Поздний мастер: с верой в жизнь и без веры в музыку

       Москва находится в водовороте празднования юбилея Дмитрия Шостаковича. Свои фестивали, посвященные его музыке, уже успели начать и закончить "Росинтерфест" (с Союзом композиторов России и Министерством культуры) и Большой театр. В Малом зале консерватории еще с начала сентября плавно устанавливается филармоническая "Связь эпох", в укреплении которой за Шостаковичем признаны весомые заслуги. Показываются фильмы, идут научные конференции — и все это не считая отдельных, никуда не вписанных концертов. Наконец, в Большом зале консерватории стартовал еще один, самый крупный и представительный, рассчитанный на весь сезон фестиваль "Дмитрий Шостакович и мировая музыкальная культура". Открывал фестиваль Михаил Плетнев в качестве солиста и дирижера.
       
       Стихийное соцветие всех фестивалей Шостаковича, не имеющих единого мозгового центра, трудно упрекать в отсутствии продуманной репертуарной политики. Действительно, одни опусы звучат там и сям, в то время как для исполнения более редких требуются особые охотники до забытых диковин (российской премьерой — ею будет музыка к ревю "Условно убитый" — порадует только Геннадий Рождественский). Но не это главное: основной корпус сочинений Шостаковича способен преподнести достаточно открытий, не меньших, чем заигранные до дыр Бетховен и Чайковский.

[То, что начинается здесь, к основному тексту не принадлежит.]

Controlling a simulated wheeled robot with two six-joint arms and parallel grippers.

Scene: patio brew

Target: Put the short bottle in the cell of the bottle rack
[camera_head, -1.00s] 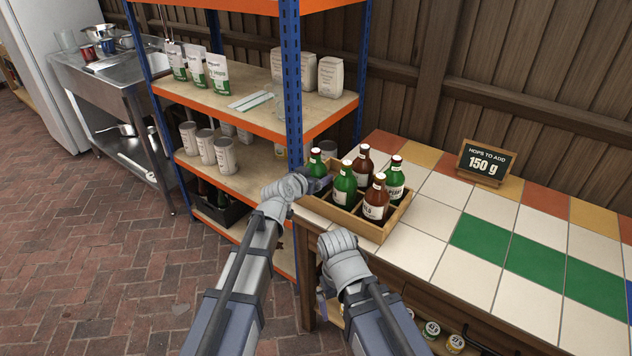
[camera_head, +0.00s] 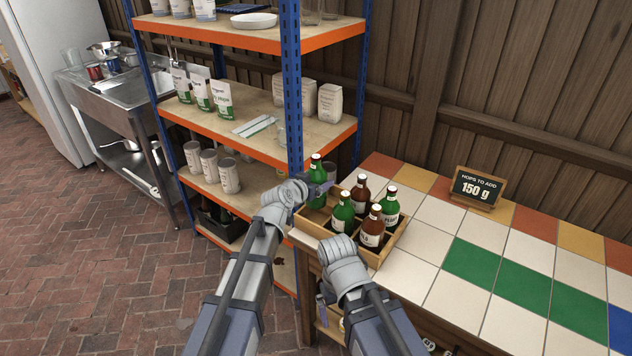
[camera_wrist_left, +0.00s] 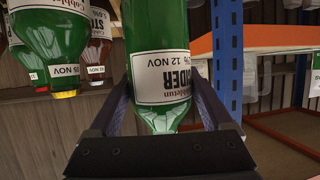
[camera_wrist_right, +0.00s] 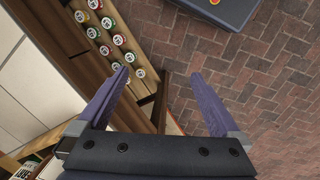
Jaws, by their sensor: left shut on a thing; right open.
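My left gripper (camera_head: 316,188) is shut on a green bottle (camera_head: 317,172) with a white label. This bottle is at the left end of the wooden bottle rack (camera_head: 374,262); I cannot tell whether its base is within a cell. In the left wrist view the bottle (camera_wrist_left: 155,35) sits between both fingers (camera_wrist_left: 160,100) and appears inverted. The rack also holds green bottles (camera_head: 342,212) (camera_head: 391,203) and brown bottles (camera_head: 360,193) (camera_head: 374,227). My right gripper (camera_wrist_right: 161,82) is open and empty, low beside the table's front edge.
The blue-and-orange shelf (camera_head: 290,90) stands close to the left of my left gripper. A hops sign (camera_head: 477,188) is at the back of the tiled table (camera_head: 480,270). The table is clear to the right of the rack. Several small labelled caps (camera_wrist_right: 105,50) sit below the tabletop.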

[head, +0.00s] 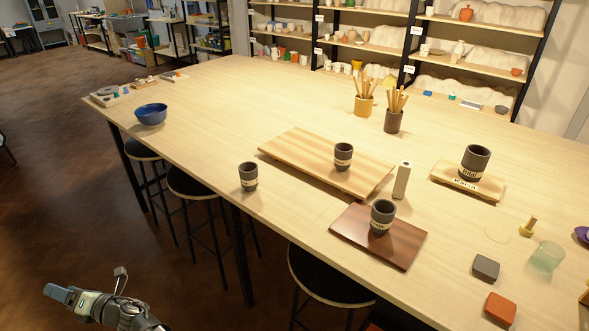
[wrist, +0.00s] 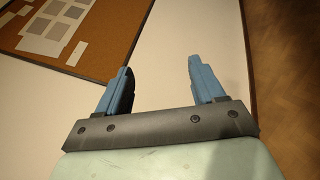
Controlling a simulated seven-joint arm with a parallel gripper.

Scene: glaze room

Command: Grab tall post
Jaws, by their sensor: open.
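A tall white post (head: 402,180), slim and upright, stands on the table beside the right end of the long striped wooden board. A small dark mark shows near its top. My gripper (head: 57,292) is at the lower left of the head view, off the table over the floor and far from the post. In the wrist view my gripper (wrist: 160,84) has its two blue fingers wide apart with nothing between them. The post is not in the wrist view.
Dark cups stand near the post: one on the striped board (head: 290,148), one on the reddish board (head: 402,250), one on the table (head: 248,177). A larger dark cup (head: 475,163) is to the right, brush pots (head: 363,105) behind. Stools (head: 320,280) line the table's near edge.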

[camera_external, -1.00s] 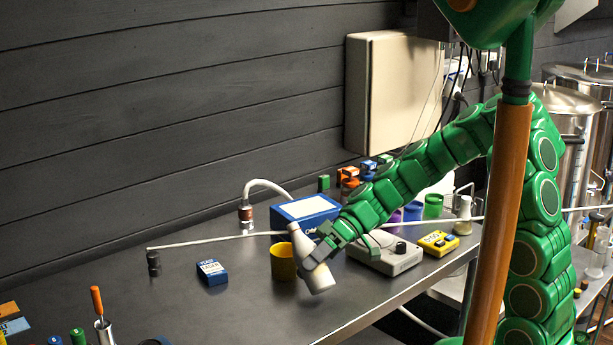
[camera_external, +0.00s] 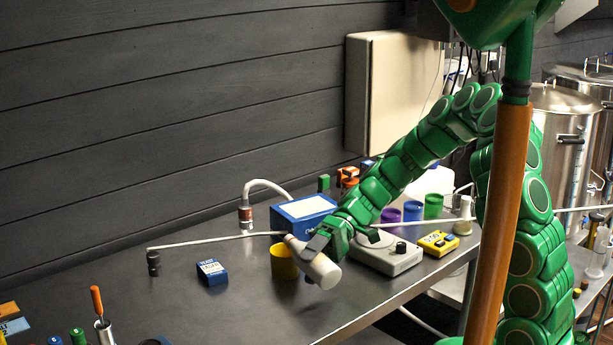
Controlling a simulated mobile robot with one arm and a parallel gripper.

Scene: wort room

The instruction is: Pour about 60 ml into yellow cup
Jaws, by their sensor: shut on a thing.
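The yellow cup (camera_external: 284,266) stands upright on the dark bench, partly hidden by the bottle's neck. My gripper (camera_external: 318,250) is shut on a white bottle (camera_external: 325,272). The bottle is tilted well over, close to lying flat, with its narrow neck pointing up and left above the cup's rim and its base toward the lower right. I cannot see any liquid stream or the level in the cup.
A blue box (camera_external: 304,214) stands behind the cup, and a white scale-like device (camera_external: 388,254) is to the right. A small blue packet (camera_external: 212,272) lies left. Purple (camera_external: 391,215) and green (camera_external: 433,206) cups stand farther back.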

       В программе оркестра Михаила Плетнева был Шостакович ранний, средний и поздний. Началось с сюиты из эклектично-балаганного балета "Золотой век" (за пультом стоял молодой дирижер из Екатеринбурга, хорошо известный в Москве Дмитрий Лисс). Затем Плетнев сыграл Второй концерт, притворно простой и детский, предназначенный Шостаковичем для сына-пианиста. И наконец, встав к оркестру, Плетнев впервые в Москве (пробы были в Самаре и Казани) провел самую неуютную и опасную симфонию, написанную за четыре года до смерти, — Пятнадцатую. Не любитель современной музыки, Плетнев тем не менее выбрал партитуру, в которой Шостакович решился деконструировать саму форму симфонии, но не так, как делал раньше (вводя в нее пение и текст), а по-своему близко к тому, как это стали делать музыканты, представляющие мышление второй половины XX века, отказавшиеся от симфонии как картины мира в пользу незамкнутых, неуравновешенных, открытых в мир форм. Шостакович, не заботясь ни о слушателе, ни о себе, путешествует по закоулкам собственного языка, а также истории музыки; собственно Музыка предъявлена в Пятнадцатой без особой любви, скорее с жестким скепсисом и недоброй иронией.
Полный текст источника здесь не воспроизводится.